EDITORIAL

Defining a majority

Two Thursdays ago, the Caribbean Court of Justice (CCJ), at a case management conference, determined that it would expedite the hearing of the appeal from the majority decision of the Guyana Court of Appeal denying the validity of the no-confidence motion against the currently governing coalition administration. That the matter is ultimately to be judicially resolved should at least deny the accuracy of the frequently quoted dictum that Parliament is the highest court in the land.

The entire affair started when, during the vote on the motion in the National Assembly, one member of the coalition, Mr Charrandass Persaud, voted in favour to have it carried by 33 votes to 32 in the 65-member assembly. Naturally displeased with the result, the administration referred the matter to the local courts where the Chief Justice ruled last month that the motion had been validly carried in that it was in accordance with the constitutional requirement in Article 168 (1) –

“Save as otherwise provided by this Constitution, all questions proposed for decision in the National Assembly shall be determined by a majority of the votes of the members present and voting.”

In her view, since 65 members were present and voting, 33 votes would suffice for a majority. However, the argument of the government was that the no-confidence motion required an absolute majority, a vote that would require 34 members to be in favour for the motion to be carried. This argument ran as follows – since a
majority is one more than fifty per cent of the vote and there are 65 members, 50% of which is 32.5 members, this number must be rounded to 33, and since there is no half a member, 1 more vote would give a total of 34.

We have already expressed our disagreement with this argument, given, first and foremost, that there is no express mention in the Guyanese Constitution for there to be an absolute majority in this instance. Indeed according to one writer, the phrase occurs there in one instance only, and that dealing with public service pensions.

Moreover, second, we do not understand that there is a difference between a simple majority and an absolute majority as these terms are ordinarily used, when all the members are present and voting.

While the simple majority would require a 50% plus one number of those actually present and voting, the absolute majority requires 50% plus one of ALL the members of the Assembly. Thus, abstentions and physical absences may not cause the absolute majority, which is always constant, to vary, while they may do so in the case of the
simple majority. We therefore agree with the proposition advanced that “if everyone who is eligible to vote does so, then a simple majority becomes an absolute majority. If everyone in the National Assembly voted, then the simple majority becomes the same as the absolute majority, since the number of those who were present and voted is the same as those who were eligible to vote”.

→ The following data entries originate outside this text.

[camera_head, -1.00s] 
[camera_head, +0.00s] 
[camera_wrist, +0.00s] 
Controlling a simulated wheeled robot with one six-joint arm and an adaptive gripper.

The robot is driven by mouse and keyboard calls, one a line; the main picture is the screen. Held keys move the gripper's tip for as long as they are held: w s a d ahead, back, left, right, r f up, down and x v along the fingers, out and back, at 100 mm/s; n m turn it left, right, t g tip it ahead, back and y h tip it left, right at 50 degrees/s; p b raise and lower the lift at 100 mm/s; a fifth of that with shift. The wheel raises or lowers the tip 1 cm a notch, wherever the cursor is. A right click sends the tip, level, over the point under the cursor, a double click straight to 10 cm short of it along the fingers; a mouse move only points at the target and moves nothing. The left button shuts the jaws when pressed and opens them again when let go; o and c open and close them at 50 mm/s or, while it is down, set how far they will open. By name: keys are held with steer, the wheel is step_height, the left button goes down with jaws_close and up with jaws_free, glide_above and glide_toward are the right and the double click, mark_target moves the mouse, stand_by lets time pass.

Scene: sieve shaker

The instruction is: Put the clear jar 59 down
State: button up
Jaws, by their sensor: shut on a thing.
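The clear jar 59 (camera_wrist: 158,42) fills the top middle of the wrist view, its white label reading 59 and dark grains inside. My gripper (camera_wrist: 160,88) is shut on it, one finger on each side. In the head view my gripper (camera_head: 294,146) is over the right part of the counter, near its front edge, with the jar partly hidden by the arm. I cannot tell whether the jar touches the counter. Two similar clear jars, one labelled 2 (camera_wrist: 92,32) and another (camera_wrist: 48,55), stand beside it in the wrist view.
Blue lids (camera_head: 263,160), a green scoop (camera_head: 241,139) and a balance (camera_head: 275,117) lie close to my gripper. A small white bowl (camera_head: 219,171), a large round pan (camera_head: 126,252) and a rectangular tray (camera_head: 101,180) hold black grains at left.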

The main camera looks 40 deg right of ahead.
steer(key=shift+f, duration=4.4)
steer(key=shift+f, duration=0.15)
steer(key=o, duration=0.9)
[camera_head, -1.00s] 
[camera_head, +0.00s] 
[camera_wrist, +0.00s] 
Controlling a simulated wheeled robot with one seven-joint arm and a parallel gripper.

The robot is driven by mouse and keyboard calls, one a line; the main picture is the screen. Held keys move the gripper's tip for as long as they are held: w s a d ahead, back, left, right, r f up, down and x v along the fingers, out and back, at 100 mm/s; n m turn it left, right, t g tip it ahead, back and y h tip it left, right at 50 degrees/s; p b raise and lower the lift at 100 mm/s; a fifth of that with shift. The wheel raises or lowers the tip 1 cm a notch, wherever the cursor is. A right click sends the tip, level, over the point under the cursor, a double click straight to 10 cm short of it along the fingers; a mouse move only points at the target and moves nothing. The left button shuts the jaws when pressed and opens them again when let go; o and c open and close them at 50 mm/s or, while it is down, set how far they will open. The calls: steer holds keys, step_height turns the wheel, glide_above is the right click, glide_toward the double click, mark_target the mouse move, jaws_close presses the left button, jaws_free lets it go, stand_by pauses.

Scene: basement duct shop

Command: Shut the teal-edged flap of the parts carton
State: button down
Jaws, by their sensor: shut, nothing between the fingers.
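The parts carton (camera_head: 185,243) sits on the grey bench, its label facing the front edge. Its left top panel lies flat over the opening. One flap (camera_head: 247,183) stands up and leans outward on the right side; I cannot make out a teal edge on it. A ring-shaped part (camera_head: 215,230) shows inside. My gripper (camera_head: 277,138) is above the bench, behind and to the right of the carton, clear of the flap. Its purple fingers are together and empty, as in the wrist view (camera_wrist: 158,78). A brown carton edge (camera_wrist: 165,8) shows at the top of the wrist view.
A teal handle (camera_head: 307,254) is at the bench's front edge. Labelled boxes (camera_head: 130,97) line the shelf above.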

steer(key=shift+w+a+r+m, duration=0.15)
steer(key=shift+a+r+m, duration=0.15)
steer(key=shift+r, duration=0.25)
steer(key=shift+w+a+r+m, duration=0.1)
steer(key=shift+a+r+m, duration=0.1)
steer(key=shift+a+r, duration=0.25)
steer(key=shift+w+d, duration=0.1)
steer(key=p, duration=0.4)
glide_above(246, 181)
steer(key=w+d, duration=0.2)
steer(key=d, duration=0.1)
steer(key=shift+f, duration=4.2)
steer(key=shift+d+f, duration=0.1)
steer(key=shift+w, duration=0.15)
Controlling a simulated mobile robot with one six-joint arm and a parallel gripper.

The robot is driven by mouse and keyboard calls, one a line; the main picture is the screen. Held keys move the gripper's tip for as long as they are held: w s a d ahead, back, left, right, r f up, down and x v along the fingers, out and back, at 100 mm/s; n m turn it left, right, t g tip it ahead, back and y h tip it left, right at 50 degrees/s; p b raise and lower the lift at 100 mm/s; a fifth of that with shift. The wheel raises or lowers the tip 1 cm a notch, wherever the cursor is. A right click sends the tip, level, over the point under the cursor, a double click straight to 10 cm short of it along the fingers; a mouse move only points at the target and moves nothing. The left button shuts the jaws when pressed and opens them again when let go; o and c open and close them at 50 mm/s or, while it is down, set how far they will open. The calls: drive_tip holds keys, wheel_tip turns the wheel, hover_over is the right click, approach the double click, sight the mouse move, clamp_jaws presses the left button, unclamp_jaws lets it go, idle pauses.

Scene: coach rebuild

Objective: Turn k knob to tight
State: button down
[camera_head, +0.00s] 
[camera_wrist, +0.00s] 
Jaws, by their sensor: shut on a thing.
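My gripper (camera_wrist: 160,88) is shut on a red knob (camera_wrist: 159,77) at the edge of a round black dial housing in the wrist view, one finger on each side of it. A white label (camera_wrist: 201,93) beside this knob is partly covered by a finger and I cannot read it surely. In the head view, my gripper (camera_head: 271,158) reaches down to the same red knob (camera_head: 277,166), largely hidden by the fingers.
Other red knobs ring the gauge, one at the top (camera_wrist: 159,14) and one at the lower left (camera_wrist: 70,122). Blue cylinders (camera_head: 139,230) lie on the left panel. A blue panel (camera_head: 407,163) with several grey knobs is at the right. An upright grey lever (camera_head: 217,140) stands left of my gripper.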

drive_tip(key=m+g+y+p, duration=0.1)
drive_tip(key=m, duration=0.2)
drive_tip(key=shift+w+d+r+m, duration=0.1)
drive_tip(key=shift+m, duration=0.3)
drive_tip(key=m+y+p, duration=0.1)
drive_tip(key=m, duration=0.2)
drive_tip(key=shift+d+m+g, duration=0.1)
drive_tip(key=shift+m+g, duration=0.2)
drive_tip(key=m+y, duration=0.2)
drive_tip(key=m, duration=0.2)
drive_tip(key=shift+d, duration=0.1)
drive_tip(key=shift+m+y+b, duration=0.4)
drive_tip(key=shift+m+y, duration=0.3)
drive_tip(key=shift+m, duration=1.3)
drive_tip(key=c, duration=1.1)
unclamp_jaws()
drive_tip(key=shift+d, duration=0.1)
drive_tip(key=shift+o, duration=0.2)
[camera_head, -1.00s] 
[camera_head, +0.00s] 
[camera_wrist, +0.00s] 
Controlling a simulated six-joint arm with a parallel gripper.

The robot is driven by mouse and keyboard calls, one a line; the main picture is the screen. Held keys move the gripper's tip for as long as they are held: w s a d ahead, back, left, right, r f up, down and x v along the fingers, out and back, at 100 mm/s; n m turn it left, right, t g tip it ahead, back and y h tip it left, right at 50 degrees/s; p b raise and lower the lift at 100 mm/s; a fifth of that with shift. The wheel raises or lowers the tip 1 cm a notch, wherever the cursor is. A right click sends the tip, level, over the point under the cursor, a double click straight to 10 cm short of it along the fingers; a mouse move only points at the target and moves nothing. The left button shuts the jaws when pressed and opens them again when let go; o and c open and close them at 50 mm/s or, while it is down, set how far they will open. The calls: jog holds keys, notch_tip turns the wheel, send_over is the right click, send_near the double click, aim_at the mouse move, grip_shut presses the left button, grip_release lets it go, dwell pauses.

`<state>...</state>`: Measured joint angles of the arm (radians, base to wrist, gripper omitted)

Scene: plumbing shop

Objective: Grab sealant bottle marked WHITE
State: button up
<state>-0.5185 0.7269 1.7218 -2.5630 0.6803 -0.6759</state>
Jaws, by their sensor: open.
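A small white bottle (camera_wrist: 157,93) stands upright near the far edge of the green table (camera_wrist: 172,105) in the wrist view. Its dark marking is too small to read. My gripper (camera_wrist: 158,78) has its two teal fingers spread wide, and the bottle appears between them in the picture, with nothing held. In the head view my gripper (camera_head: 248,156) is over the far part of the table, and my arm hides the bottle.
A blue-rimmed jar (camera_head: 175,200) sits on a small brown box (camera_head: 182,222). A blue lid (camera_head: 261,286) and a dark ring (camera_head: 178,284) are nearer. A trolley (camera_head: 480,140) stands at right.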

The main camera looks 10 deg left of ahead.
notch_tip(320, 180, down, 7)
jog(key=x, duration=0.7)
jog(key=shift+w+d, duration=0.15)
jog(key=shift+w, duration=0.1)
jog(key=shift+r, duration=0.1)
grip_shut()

However, by a two to one majority, the Guyana Court of Appeal agreed with the view of the incumbent administration, holding that an absolute majority of 34 votes in favour was indeed required.

The matter will now be decided by Guyana’s highest court, the CCJ. It may be of interest to note that in earlier times, the decision of the Court of Appeal would have been binding, not because it was right, but simply because there would have been no appeal from it possible.